Ma cosa succede se il proprietario è uno solo? Egli potrebbe ritenere antieconomica la gestione del bene: è il caso, ad esempio, di un vecchio casolare diroccato la cui ristrutturazione diventerebbe troppo onerosa e che nessuno vuole comprare, o di una proprietà inaccessibile. In questi casi il proprietario avrebbe solo oneri (tasse, spese di manutenzione, ecc.) senza la possibilità di utilizzare o rivendere il bene. Ecco che, allora, potrebbe essere conveniente procedere con la rinuncia della proprietà dell’immobile.

Come funziona la rinuncia alla proprietà?

Il proprietario di un immobile può rinunciare unilateralmente alla proprietà dello stesso senza che ci sia bisogno di trovare un altro soggetto che ne diventi il nuovo proprietario. Ma come procedere con la rinuncia alla proprietà di un immobile?

Occorre un atto formale di rinuncia per iscritto che deve essere trascritto nei Registri immobiliari. La proprietà rinunciata diventa in questo modo di titolarità dello Stato, il quale non potrà rifiutare di diventare proprietario del bene.

Come funziona la rinuncia alla comproprietà?

È possibile anche disfarsi di una quota di comproprietà, sempre con atto scritto, da pubblicare nei Registri immobiliari. In questo caso il diritto reale non passa allo Stato ma agli altri comproprietari, che vedono aumentare la loro quota di comproprietà; essi possono a loro volta rinunciare a beneficio degli altri comproprietari, finché non ne rimane uno solo. Nel caso in cui anche l’ultimo rinunci, la proprietà del bene rinunciato arriva allo Stato.

L’atto di rinuncia di una comproprietà, con espansione della quota di comproprietà degli altri comproprietari, è da considerarsi come una donazione. Come tale prevede il pagamento dell’imposta di donazione (in quanto si tratta di trasferimento a titolo gratuito). In particolare:

  •  nelle donazioni tra coniugi, genitori e figli, l’imposta è del 4% ma solo sul valore del bene che supera la franchigia di un milione di euro. Per i beni di valore inferiore non si pagano tasse;
  • nelle donazioni tra fratelli e sorelle l’imposta è del 6% ma solo sul valore del bene che supera la franchigia dei 100mila euro;
  • nelle donazioni tra parenti fino al quarto grado e affini fino al terzo, l’imposta di donazione è al 6% del valore del bene;
  • nelle altre donazioni, l’imposta da pagare è all’8% del valore del bene.

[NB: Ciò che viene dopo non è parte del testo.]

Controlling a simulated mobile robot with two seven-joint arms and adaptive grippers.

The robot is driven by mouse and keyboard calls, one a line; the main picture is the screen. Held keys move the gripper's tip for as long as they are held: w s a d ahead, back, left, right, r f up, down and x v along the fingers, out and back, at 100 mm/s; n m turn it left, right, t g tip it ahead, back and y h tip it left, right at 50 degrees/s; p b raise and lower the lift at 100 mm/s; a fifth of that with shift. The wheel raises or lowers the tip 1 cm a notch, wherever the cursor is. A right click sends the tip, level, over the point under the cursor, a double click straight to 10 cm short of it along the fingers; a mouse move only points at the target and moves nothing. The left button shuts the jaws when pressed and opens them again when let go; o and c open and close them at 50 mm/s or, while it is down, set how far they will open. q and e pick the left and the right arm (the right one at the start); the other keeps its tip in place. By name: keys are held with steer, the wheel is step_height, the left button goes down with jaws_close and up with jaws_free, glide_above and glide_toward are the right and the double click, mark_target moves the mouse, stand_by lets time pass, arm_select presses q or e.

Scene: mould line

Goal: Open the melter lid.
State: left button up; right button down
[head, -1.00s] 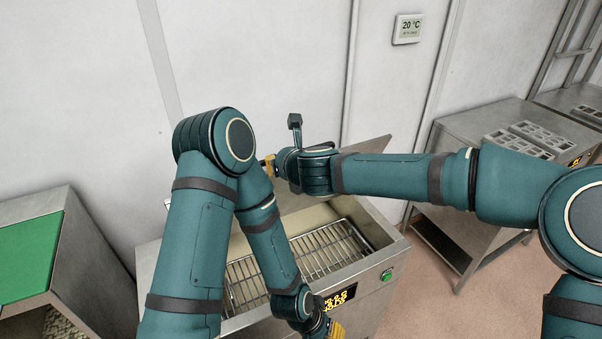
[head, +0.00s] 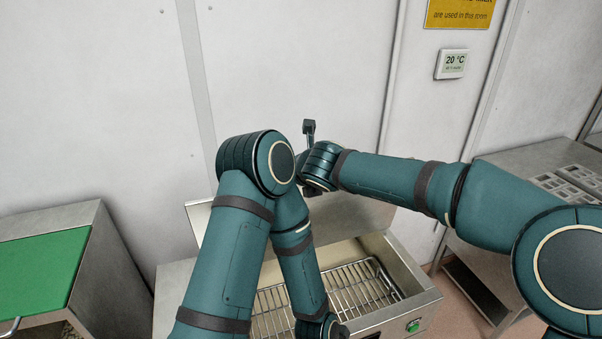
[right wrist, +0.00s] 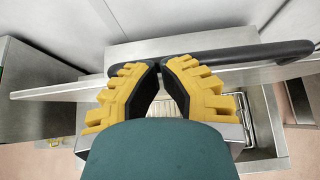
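The melter (head: 425,305) is a steel box with a wire rack in its open top. Its lid (head: 350,215) stands raised behind the opening, partly hidden by my arms. In the right wrist view the lid (right wrist: 60,92) shows nearly edge-on, with a black bar handle (right wrist: 250,56) along it. In the head view my right fingers are hidden; my left gripper is below the frame's edge.
A steel cabinet with a green top (head: 35,260) stands at the left. At the right is a steel table with moulds (head: 570,185). A white wall (head: 300,60) with a thermometer display (head: 452,64) is close behind the melter.

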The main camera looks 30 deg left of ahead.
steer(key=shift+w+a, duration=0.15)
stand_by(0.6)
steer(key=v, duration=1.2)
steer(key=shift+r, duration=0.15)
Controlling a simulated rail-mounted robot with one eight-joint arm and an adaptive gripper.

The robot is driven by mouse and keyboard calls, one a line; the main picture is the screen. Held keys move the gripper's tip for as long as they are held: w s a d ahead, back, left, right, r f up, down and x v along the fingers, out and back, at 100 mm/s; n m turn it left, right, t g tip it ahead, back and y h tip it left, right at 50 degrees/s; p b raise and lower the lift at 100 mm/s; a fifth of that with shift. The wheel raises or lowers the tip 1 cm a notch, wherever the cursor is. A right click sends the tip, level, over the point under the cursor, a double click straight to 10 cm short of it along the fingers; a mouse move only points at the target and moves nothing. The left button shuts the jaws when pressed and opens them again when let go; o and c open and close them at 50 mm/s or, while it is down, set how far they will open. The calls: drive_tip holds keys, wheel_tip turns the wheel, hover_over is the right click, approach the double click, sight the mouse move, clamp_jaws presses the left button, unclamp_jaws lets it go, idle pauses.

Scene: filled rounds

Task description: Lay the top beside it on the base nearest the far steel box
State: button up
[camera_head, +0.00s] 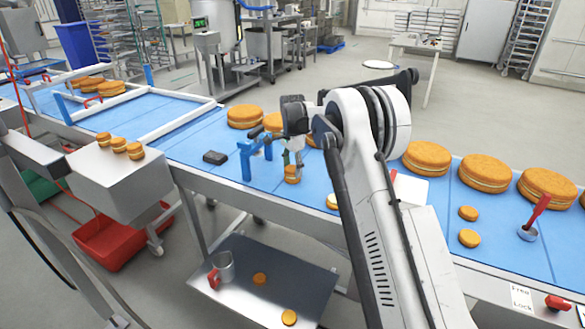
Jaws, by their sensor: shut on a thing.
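My gripper (292,163) is over the blue belt (208,130), just left of my white arm. It is shut on a small orange-brown round (292,175), low over the belt. I cannot tell whether this round touches the belt or another piece below. Larger rounds (245,117) stand behind the gripper, one of them partly hidden by my arm. A small pale-edged round (332,201) shows beside my arm, partly hidden. A steel box (130,185) at the left carries several small filled rounds (119,145). Which base is nearest a far steel box is unclear.

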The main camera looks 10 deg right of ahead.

Veniamo ora alle imposte ipotecaria e catastale, esse sono dovute con aliquote del 2% e dell’1% del valore imponibile. A meno che al beneficiario della rinuncia non possano applicarsi le agevolazioni “prima casa”: in questo caso le imposte ipotecaria e catastale si pagano nella misura fissa di 200 euro ciascuna.

Quanto costa la rinuncia alla proprietà?

Nel caso di rinuncia alla proprietà il costo non è proibitivo. Si aggira infatti attorno a poche centinaia di euro e serve a coprire la parcella dell’avvocato e del notaio, e le spese di registrazione dell’atto.

La rinuncia meno costosa è quella che riguarda l’intera proprietà. Si tratta dell’ipotesi in cui si rinuncia alla proprietà a favore dello Stato. In questo caso non si paga nulla di imposta di registro, ipotecaria e catastale. Si paga invece il bollo di 230€ e una tassa ipotecaria di 90€.

Le visure ipo-catastali, solitamente eseguite dal notaio o da altri professionisti, hanno un costo di circa 100€. Bisogna infine tenere in considerazione il compenso del notaio, il cui importo dipende dalla difficoltà della pratica, ma il cui costo non supera comunque i 1000€ + IVA. La spesa complessiva per la rinuncia dell’intera proprietà è generalmente inferiore ai 2000€.

Che fine fanno i debiti in caso di comproprietà immobiliare?

In base all’art. 1104 c.c., nel caso in cui il comproprietario rinunciante abbia spese da sostenere a causa della comproprietà, la rinuncia alla quota di proprietà avrà effetto liberatorio e quindi spetterà ai comproprietari “superstiti” farsi carico delle spese derivanti dalla comproprietà: sia di quelle già maturate, sia di quelle che si produrranno in futuro.

È possibile disfarsi delle quote condominiali?

Veniamo ora a precisare il caso in cui la proprietà di un immobile faccia parte di un condominio, e cioè riguardi la quota millesimale di comproprietà che spetta, sulle parti comuni dell’edificio, a chi sia proprietario di un appartamento inserito in un condominio. A riguardo, l’art. 1118 secondo comma c.c. specifica che non si può rinunciare al condominio per disfarsi delle spese condominiali.